Set host exclusion based on job-based pre-execution scripts

Before you begin

You must know the exit values your pre-execution script exits with that indicate failure.

About this task

Any non-zero exit code in a pre-execution script indicates a failure. For those jobs that are designated as rerunable on failure, LSF filters on the pre-execution script failure to determine whether the job that failed in the pre-execution script should exclude the host where the pre-execution script failed. That host is no longer a candidate to run the job.

Procedure

  1. Create a pre-execution script that exits with a specific value if it is unsuccessful.
    Example:
    #!/bin/sh
    
    # Usually, when pre_exec failed due to host reason like
    # /tmp is full, we should exit directly to let LSF
    # re-dispatch the job to a different host.
    # For example:
    #     define PREEXEC_RETRY_EXIT_VALUES = 10 in lsb.params
    #     exit 10 when pre_exec  detect that /tmp is full.
    # LSF will re-dispatch this job to a different host under
    # such condition.
    DISC=/tmp
    PARTITION=`df -Ph | grep -w $DISC | awk '{print $6}'`
    FREE=`df -Ph | grep -w $DISC | awk '{print $5}' | awk -F% '{print $1}'`
    
    echo "$FREE"
    if [ "${FREE}" != "" ]
    then
        if [ "${FREE}" -le "2" ] # When there's only 2% available space for
                                 # /tmp on this host, we can let LSF 
                                # re-dispatch the job to a different host 
    
       then
            exit 10
        fi
    fi
    
    # Sometimes, when pre_exec failed due to nfs server being busy,
    # it can succeed if we retry it several times in this script to 
    # affect LSF performance less.
    RETRY=10
    while [ $RETRY -gt 0 ]
    do
        #mount host_name:/export/home/bill /home/bill
        EXIT=`echo $?` 
       if [ $EXIT -eq 0 ]
        then 
         RETRY=0 
     else 
           RETRY=`expr $RETRY - 1`
            if [ $RETRY -eq 0 ]
            then
               exit 99 # We have tried for 9 times.
                       # Something is wrong with nfs server, we need
                       # to fail the job and fix the nfs problem first.
                       # We need to submit the job again after nfs problem
                       # is resolved.
            fi
        fi
    done
  2. In lsb.params, use PREEXEC_EXCLUDE_HOST_EXIT_VALUES to set the exit values that indicate the pre-execution script failed to run.

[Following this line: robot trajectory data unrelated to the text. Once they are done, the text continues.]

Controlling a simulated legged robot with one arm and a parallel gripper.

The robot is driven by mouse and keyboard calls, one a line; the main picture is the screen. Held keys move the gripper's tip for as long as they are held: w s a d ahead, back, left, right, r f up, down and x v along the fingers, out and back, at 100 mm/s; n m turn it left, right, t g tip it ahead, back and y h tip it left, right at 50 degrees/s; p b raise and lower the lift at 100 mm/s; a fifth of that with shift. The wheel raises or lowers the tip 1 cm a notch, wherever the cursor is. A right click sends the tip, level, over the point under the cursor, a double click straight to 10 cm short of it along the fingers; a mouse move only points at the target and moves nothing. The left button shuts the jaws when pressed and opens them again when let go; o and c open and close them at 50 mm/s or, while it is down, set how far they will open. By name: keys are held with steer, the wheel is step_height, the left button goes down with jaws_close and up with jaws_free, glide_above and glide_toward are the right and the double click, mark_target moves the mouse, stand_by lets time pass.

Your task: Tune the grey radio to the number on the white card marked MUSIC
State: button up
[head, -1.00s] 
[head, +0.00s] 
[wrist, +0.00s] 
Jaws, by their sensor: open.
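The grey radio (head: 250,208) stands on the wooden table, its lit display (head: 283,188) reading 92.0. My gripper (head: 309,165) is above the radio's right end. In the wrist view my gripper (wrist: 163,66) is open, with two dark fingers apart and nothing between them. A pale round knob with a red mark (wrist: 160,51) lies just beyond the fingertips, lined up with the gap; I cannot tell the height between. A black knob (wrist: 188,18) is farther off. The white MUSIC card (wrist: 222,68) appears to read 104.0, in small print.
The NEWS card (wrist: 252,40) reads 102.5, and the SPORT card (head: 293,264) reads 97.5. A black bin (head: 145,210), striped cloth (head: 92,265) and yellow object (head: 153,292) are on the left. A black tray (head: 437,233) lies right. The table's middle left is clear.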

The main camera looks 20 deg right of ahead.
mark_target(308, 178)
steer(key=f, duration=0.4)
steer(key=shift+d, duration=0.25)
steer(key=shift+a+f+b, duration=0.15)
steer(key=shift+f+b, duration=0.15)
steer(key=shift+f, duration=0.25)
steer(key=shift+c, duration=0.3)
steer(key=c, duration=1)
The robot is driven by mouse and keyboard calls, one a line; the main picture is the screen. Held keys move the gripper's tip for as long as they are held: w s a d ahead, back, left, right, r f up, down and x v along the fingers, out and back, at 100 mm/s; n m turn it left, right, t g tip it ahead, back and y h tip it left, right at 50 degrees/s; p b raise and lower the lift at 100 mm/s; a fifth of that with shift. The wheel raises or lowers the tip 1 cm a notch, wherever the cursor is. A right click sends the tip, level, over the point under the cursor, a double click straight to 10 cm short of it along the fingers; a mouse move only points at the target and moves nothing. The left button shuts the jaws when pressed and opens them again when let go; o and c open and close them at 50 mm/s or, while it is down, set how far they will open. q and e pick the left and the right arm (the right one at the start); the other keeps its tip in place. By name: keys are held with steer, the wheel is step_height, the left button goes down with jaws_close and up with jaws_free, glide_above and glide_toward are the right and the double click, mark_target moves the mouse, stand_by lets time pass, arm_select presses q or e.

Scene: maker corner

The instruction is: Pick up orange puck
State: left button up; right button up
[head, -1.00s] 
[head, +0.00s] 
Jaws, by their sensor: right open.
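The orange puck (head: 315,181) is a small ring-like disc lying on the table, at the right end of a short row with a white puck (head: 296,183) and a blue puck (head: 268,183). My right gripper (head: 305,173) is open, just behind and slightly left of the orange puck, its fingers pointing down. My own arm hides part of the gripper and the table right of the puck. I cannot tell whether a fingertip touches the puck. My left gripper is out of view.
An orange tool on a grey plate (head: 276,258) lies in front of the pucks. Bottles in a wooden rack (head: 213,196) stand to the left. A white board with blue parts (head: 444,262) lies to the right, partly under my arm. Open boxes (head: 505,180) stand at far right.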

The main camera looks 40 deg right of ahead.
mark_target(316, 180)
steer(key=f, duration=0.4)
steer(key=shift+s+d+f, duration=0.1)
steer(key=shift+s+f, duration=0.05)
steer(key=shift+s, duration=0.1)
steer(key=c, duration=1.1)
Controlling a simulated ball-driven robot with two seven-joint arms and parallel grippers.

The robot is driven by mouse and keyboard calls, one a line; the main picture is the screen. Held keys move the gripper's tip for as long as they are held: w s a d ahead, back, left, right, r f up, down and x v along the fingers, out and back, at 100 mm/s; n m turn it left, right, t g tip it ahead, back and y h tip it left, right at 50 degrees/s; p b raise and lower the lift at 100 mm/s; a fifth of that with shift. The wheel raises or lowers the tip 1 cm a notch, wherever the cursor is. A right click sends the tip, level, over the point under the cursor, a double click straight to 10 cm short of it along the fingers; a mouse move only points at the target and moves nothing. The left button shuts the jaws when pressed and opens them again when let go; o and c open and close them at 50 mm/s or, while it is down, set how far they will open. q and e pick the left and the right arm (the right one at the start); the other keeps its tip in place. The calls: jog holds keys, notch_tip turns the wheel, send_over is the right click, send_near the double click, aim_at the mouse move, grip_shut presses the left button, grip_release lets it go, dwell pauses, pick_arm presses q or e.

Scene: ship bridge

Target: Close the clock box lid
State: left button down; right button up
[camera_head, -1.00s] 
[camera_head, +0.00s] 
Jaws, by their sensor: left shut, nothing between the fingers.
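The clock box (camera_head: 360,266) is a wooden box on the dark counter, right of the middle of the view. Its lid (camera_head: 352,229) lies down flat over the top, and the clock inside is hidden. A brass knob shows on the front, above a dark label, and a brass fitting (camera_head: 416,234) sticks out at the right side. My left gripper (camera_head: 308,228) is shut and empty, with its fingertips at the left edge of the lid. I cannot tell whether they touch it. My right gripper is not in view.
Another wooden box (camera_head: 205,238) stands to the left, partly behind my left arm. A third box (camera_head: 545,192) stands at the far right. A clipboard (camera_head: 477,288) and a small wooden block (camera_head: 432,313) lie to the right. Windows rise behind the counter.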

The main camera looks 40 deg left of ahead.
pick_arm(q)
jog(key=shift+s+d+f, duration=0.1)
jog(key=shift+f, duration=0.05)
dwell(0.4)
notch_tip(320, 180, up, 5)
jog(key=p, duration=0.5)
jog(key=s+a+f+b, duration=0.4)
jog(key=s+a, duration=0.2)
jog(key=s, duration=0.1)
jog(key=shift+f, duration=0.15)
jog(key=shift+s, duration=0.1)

    Values from 1-255 are allowed, excepting 99 (reserved value). Separate values with a space.

    For the example script above, set PREEXEC_EXCLUDE_HOST_EXIT_VALUES=10.

  3. (Optional) Define MAX_PREEXEC_RETRY to limit the total number of times LSF retries the pre-execution script on hosts.
  4. Run badmin reconfig.

Results

If a pre-execution script exits with value 10 (according to the example above), LSF adds this host to an exclusion list and attempts to reschedule the job on another host.